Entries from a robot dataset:
#####

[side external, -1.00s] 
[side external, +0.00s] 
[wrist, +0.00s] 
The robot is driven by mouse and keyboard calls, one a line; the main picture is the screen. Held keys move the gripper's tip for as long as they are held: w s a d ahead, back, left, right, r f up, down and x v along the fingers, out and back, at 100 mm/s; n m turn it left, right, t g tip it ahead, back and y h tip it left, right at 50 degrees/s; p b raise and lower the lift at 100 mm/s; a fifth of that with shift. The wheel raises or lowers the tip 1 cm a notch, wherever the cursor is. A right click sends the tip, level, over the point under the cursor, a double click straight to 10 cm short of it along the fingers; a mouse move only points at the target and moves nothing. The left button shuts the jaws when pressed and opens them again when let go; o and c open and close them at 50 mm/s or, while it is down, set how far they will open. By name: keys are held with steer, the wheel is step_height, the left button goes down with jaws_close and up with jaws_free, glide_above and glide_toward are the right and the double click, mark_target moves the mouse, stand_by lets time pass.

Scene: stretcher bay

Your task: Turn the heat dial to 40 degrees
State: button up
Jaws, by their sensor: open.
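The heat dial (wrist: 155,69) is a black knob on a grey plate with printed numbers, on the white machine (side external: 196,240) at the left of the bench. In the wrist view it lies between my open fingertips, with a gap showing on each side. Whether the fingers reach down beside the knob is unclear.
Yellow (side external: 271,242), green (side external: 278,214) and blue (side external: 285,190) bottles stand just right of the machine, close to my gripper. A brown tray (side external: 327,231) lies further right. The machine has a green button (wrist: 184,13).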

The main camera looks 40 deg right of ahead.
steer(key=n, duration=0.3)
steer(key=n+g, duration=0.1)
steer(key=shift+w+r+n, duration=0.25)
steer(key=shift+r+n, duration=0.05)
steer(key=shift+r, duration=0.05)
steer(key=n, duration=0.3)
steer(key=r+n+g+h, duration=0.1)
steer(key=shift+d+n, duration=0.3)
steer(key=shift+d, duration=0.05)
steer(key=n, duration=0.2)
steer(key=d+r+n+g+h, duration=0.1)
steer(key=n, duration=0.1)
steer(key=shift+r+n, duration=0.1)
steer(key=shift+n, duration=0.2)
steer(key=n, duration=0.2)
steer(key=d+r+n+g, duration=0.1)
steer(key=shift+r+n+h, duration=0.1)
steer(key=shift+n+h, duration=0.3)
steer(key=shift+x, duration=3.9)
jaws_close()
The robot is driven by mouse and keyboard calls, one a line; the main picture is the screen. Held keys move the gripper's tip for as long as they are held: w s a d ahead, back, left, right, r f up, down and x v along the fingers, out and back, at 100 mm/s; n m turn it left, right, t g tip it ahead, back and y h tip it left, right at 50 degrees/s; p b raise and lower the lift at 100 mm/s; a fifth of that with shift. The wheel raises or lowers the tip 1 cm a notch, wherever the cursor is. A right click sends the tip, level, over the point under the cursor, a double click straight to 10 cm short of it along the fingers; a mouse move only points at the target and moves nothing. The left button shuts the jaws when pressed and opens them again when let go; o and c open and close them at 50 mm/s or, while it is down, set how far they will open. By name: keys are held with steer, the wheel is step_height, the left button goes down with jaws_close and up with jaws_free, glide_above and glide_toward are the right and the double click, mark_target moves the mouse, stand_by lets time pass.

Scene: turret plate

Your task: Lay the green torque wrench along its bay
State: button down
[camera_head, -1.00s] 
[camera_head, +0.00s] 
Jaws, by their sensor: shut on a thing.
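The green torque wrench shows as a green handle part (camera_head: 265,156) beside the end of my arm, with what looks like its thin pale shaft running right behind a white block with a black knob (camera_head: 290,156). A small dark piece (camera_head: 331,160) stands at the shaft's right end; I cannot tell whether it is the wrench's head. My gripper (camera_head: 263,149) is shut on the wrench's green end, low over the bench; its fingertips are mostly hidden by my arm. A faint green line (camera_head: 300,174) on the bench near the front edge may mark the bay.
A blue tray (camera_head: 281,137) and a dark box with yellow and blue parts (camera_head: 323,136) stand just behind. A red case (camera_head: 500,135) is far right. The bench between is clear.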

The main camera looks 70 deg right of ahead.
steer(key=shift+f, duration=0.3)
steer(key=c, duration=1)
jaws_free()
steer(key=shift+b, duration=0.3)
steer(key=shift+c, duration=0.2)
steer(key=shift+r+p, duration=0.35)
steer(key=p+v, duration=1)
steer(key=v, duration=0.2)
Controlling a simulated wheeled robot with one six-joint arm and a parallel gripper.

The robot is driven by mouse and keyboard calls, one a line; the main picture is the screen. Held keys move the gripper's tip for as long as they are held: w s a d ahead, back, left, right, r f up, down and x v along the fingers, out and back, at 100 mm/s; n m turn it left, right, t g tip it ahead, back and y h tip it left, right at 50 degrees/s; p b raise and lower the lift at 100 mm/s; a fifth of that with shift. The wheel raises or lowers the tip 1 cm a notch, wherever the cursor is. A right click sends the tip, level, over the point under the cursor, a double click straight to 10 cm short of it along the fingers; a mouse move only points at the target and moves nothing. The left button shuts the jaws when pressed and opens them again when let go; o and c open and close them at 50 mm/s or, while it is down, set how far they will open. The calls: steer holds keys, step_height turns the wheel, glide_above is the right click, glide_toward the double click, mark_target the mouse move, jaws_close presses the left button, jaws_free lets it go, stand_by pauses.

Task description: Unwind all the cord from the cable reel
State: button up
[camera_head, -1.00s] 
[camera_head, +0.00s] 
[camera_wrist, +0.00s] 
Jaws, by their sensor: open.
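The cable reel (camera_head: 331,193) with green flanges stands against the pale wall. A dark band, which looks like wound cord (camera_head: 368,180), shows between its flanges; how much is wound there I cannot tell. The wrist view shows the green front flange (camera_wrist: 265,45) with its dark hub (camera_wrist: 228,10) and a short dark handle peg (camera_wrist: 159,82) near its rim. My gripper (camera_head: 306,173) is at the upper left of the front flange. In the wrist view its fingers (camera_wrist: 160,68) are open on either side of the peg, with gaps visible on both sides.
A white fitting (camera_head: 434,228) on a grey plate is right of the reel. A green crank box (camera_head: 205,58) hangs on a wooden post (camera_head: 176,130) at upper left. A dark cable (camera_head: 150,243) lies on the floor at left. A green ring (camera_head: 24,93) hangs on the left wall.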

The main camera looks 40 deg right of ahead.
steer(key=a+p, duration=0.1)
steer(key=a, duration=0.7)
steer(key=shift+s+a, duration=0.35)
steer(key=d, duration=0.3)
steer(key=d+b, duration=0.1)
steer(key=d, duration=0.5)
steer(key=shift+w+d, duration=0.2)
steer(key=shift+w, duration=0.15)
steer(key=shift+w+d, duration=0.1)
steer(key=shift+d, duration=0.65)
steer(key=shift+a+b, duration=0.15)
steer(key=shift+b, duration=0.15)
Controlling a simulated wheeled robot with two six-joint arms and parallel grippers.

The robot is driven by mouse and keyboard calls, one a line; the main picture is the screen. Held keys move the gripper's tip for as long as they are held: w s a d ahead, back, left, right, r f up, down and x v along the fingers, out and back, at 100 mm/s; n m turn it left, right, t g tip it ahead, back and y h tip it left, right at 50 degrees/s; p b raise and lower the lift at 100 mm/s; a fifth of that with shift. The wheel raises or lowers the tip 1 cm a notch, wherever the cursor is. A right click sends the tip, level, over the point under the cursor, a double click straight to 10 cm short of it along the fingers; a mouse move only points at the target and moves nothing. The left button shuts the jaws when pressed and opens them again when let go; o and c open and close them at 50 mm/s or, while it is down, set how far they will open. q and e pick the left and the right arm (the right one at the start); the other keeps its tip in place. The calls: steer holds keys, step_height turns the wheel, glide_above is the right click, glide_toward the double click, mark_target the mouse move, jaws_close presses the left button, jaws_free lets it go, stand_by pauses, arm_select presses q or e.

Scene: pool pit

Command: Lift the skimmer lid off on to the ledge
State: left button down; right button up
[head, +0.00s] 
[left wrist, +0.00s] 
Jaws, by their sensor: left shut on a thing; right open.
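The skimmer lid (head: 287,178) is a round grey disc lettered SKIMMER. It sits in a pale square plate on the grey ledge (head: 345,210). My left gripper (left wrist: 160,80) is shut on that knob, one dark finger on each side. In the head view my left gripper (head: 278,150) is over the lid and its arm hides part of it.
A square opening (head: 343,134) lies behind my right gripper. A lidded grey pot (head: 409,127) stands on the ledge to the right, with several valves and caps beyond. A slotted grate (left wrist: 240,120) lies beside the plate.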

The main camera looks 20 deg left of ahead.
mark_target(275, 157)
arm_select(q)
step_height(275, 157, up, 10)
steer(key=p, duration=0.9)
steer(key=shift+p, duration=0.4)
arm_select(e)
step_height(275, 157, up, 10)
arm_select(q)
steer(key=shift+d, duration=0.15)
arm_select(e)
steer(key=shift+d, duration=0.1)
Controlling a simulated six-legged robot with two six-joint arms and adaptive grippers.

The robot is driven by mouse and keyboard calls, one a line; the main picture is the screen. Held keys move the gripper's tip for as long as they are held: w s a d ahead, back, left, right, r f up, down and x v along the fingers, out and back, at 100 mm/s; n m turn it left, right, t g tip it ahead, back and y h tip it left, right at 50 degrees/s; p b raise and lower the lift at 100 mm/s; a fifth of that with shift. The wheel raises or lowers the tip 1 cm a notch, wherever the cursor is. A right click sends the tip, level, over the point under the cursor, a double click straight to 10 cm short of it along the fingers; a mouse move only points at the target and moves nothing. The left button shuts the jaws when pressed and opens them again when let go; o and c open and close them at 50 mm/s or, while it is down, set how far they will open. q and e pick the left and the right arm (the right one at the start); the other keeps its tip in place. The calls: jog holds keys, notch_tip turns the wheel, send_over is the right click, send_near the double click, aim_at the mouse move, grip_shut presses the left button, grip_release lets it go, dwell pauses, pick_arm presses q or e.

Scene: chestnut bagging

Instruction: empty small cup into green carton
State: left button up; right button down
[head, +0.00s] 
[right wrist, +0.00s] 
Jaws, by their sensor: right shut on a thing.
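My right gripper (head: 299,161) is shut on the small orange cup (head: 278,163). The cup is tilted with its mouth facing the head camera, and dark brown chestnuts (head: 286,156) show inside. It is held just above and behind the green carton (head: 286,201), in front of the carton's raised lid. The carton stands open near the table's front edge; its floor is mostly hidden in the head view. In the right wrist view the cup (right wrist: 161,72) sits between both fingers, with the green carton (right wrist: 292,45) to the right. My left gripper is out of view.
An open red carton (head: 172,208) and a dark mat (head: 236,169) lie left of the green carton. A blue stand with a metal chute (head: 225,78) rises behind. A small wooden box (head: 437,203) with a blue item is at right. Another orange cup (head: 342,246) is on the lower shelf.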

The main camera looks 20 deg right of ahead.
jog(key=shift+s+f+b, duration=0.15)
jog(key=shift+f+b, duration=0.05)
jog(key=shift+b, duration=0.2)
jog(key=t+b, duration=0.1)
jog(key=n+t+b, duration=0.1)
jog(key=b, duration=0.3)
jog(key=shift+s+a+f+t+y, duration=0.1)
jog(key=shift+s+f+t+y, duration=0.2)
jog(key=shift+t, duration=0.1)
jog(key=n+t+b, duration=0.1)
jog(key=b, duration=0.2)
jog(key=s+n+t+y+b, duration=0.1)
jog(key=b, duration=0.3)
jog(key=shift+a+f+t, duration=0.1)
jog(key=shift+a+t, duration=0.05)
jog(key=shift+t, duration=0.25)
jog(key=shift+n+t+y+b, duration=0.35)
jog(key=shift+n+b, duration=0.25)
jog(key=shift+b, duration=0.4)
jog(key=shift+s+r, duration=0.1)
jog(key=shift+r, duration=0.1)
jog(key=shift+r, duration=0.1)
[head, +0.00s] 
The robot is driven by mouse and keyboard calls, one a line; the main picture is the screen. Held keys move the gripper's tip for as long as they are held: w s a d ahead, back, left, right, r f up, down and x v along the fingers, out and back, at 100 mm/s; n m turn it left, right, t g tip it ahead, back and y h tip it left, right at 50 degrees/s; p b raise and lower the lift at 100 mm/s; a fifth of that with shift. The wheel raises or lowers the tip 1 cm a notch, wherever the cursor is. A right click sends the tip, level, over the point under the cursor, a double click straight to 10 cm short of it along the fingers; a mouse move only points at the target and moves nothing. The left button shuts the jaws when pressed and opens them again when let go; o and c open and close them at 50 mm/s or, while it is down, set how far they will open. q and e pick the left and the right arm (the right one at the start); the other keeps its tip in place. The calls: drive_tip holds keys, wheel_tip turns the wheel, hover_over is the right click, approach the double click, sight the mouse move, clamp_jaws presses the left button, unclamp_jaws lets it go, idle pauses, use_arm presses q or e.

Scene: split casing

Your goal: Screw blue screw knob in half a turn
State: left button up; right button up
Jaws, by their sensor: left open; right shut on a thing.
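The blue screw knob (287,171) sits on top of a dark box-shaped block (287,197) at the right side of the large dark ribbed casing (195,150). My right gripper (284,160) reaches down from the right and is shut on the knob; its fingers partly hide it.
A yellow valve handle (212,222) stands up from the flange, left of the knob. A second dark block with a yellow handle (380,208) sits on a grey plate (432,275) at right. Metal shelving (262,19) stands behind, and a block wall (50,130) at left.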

#####

Exercise description:
What is the number of lines that hold the string "Controlling"? Reply with that number alone.

Completed exercise:
3